Het is de laatste tijd een mode geworden om steeds vanuit een eerder standpunt te beredeneren. Alhoewel, nieuw is het niet gezien het feit dat alle discriminerende ideologieën ook daaruit voortkomen. Het is dus veel langer aan de gang, zo ook met Turkije en de politieke ontwikkelingen in dat land.

Nederlandse media hebben de neiging alles wat in Turkije gebeurt te bekijken vanuit een Nederlands standpunt. Iets wat onmogelijk kan leiden tot een rechtvaardige conclusie. Turkije is een land met een compleet andere sociologische en historische ontwikkeling dan de standpunten en meningen die voortgekomen zijn door de ontwikkeling van Nederland als natiestaat. Zo heeft het nationale eenheidsgevoel van Nederland zijn oorsprong in een vrijheidsoorlog waarin Nederland zich moest vrijvechten van de overheerser na eerder alleen maar deel te zijn uitgemaakt van imperia waarin Nederland een status had van achtergesteld, achtergebleven moerasgebied. Dit verklaart deels waarom Nederland zo nuchter is.

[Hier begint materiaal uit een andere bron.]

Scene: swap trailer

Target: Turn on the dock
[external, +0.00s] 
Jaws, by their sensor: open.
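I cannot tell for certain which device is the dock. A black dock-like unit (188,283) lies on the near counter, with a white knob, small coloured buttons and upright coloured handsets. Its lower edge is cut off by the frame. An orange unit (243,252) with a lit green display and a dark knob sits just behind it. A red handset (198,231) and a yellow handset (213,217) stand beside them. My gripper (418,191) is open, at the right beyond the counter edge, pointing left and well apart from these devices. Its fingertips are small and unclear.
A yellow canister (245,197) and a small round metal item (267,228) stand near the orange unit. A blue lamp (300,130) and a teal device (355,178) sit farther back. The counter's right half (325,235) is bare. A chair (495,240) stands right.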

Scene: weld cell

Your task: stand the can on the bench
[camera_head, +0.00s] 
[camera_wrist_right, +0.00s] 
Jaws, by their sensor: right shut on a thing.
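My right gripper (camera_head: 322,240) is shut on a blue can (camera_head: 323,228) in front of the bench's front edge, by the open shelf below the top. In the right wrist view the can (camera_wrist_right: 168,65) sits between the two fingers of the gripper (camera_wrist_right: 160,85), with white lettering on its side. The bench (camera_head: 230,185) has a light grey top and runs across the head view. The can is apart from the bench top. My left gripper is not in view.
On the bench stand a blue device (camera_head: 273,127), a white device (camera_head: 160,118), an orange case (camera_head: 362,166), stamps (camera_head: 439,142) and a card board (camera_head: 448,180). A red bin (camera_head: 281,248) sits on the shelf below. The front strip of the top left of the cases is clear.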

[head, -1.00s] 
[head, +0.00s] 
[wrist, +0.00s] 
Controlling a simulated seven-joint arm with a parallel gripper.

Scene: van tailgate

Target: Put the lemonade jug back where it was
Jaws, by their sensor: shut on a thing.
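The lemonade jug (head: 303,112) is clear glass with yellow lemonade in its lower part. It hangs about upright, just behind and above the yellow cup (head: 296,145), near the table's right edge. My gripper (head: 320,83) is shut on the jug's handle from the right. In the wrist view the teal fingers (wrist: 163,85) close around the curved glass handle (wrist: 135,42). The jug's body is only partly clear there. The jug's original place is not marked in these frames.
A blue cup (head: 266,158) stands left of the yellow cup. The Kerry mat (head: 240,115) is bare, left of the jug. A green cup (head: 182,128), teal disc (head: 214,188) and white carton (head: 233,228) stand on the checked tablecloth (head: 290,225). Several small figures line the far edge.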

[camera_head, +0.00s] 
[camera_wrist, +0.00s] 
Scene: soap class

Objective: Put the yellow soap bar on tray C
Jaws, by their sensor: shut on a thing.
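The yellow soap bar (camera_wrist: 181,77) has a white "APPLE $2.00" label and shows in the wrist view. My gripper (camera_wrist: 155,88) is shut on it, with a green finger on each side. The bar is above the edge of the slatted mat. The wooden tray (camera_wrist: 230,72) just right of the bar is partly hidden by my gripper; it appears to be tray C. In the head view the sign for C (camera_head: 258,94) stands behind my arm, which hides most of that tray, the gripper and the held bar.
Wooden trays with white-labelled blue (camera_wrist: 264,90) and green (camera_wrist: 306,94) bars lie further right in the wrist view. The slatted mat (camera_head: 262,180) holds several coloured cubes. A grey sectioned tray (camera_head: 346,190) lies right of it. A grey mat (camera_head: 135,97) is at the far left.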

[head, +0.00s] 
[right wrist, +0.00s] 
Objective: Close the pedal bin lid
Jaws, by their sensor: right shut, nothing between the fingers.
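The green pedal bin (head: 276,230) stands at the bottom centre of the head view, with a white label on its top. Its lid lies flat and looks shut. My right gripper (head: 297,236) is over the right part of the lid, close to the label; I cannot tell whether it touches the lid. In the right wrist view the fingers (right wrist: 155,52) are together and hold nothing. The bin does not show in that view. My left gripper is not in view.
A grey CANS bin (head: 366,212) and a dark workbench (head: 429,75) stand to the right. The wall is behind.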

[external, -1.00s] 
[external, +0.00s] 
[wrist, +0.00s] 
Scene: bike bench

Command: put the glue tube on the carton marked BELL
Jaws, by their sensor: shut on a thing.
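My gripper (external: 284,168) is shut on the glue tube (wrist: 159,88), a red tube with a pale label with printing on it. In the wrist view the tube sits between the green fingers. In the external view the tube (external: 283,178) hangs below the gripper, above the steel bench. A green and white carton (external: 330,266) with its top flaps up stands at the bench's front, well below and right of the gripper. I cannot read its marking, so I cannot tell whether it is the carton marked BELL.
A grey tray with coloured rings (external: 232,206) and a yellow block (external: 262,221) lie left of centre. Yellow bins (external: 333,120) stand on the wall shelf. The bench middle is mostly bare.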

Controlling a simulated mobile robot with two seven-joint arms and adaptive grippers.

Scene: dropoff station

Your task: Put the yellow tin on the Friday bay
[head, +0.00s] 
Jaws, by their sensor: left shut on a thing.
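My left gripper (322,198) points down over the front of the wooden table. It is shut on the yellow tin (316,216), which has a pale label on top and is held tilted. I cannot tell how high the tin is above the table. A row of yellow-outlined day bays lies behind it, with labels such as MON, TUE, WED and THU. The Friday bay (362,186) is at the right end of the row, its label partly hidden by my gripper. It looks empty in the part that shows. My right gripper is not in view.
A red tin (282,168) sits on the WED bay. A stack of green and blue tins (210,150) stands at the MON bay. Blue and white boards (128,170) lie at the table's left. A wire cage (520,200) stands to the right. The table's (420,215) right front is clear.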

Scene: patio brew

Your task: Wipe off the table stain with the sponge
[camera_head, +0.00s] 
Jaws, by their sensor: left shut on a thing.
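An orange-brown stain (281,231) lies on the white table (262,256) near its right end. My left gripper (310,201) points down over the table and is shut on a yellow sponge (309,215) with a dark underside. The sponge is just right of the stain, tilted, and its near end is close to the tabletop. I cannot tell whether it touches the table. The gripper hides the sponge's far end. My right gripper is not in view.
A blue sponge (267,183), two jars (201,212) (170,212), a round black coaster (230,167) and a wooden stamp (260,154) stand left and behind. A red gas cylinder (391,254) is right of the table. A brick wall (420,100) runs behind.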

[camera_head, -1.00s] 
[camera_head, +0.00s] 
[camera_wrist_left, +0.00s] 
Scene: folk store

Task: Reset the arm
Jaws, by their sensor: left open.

Dit is echter totaal niet het geval met Turkije, dat land heeft een geschiedenis achter de rug waarin het altijd de heerser was en nooit de overheerste. Het is het land met de meeste wereldrijken achter zijn naam, het heeft gebieden van de Chinese Muur tot aan Wenen onder controle gehad. Een terugval tot het huidige Anatolië geeft de Turken stof tot nadenken en tevens denkbeelden die niet te begrijpen zijn voor volkeren die niet hetzelfde hebben meegemaakt. Soms vertoont Turkije daarom tekenen van grootheidswaanzin, zoals het woedende vertoon van premier Erdoğan tijdens de besprekingen van de Europese Unie. Echter aan de andere kant heeft Turkije veel respect voor zijn legers, iets wat in Europa niet begrepen wordt. Dat komt omdat de legers in Europa altijd garant stonden voor wreedheid, barbaren en martelingen tijdens oorlogen, maar ook tijdens vredestijd. Van hieruit projecteert Europa en in het bijzonder Nederland zijn eigen denkbeelden naar Turkije. Ik wil me in het bijzonder richten op Nederland en Turkije, om het later in een breder (Europees) perspectief te plaatsen.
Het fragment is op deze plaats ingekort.